→ Exercise brief: Give the data below again exactly as written, without its pictures.

→ Given material:
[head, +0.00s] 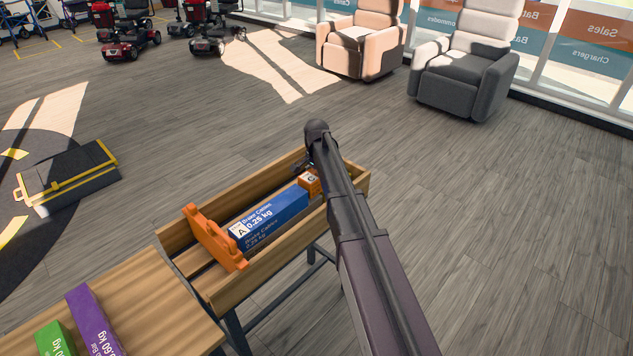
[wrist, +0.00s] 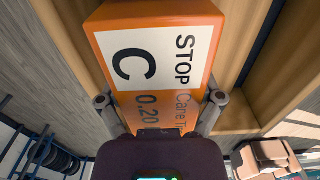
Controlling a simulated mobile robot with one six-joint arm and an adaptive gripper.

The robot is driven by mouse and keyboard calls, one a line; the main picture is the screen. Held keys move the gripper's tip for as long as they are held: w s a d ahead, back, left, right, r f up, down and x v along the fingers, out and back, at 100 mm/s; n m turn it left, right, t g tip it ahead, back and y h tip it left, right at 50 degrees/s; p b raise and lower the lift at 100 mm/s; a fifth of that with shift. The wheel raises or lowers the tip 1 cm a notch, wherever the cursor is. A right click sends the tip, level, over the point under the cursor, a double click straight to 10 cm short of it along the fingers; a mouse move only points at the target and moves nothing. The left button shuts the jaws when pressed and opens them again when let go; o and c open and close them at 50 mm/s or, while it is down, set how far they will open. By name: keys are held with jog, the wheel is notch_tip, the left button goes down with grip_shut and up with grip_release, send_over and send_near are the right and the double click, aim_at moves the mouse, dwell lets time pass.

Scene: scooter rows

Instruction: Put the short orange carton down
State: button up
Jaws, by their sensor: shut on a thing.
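The short orange carton (head: 309,182) is at the right end of a wooden trough (head: 262,278), just beyond the end of a blue carton (head: 270,215). In the wrist view the orange carton (wrist: 150,55) fills the middle, with a white label reading "C" and "STOP". My gripper (wrist: 160,104) is shut on it, one finger on each side. In the head view my arm hides most of the gripper and part of the carton. I cannot tell whether the carton's underside touches the trough floor.
An orange divider (head: 214,238) stands across the trough, left of the blue carton. A wooden table (head: 130,300) with purple (head: 95,320) and green (head: 55,340) cartons is at lower left. A dark case (head: 70,178) lies on the floor. Armchairs and scooters stand farther back.

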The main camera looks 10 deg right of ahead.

→ Reply to the exercise:
[head, +0.00s] 
[wrist, +0.00s] 
Controlling a simulated mobile robot with one six-joint arm and an adaptive gripper.

The robot is driven by mouse and keyboard calls, one a line; the main picture is the screen. Held keys move the gripper's tip for as long as they are held: w s a d ahead, back, left, right, r f up, down and x v along the fingers, out and back, at 100 mm/s; n m turn it left, right, t g tip it ahead, back and y h tip it left, right at 50 degrees/s; p b raise and lower the lift at 100 mm/s; a fifth of that with shift. The wheel raises or lowers the tip 1 cm a notch, wherever the cursor is. A right click sends the tip, level, over the point under the cursor, a double click straight to 10 cm short of it along the fingers; a mouse move only points at the target and moves nothing. The left button shuts the jaws when pressed and opens them again when let go; o and c open and close them at 50 mm/s or, while it is down, set how far they will open. By name: keys are held with jog, the wheel is notch_tip, the left button goes down with grip_shut and up with grip_release, send_over and send_near are the right and the double click, aim_at moves the mouse, dwell lets time pass.

Scene: scooter rows

Instruction: Put the short orange carton down
State: button up
Jaws, by their sensor: shut on a thing.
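The short orange carton (head: 309,182) is at the right end of a wooden trough (head: 262,278), just beyond the end of a blue carton (head: 270,215). In the wrist view the orange carton (wrist: 150,55) fills the middle, with a white label reading "C" and "STOP". My gripper (wrist: 160,104) is shut on it, one finger on each side. In the head view my arm hides most of the gripper and part of the carton. I cannot tell whether the carton's underside touches the trough floor.
An orange divider (head: 214,238) stands across the trough, left of the blue carton. A wooden table (head: 130,300) with purple (head: 95,320) and green (head: 55,340) cartons is at lower left. A dark case (head: 70,178) lies on the floor. Armchairs and scooters stand farther back.

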The main camera looks 10 deg right of ahead.

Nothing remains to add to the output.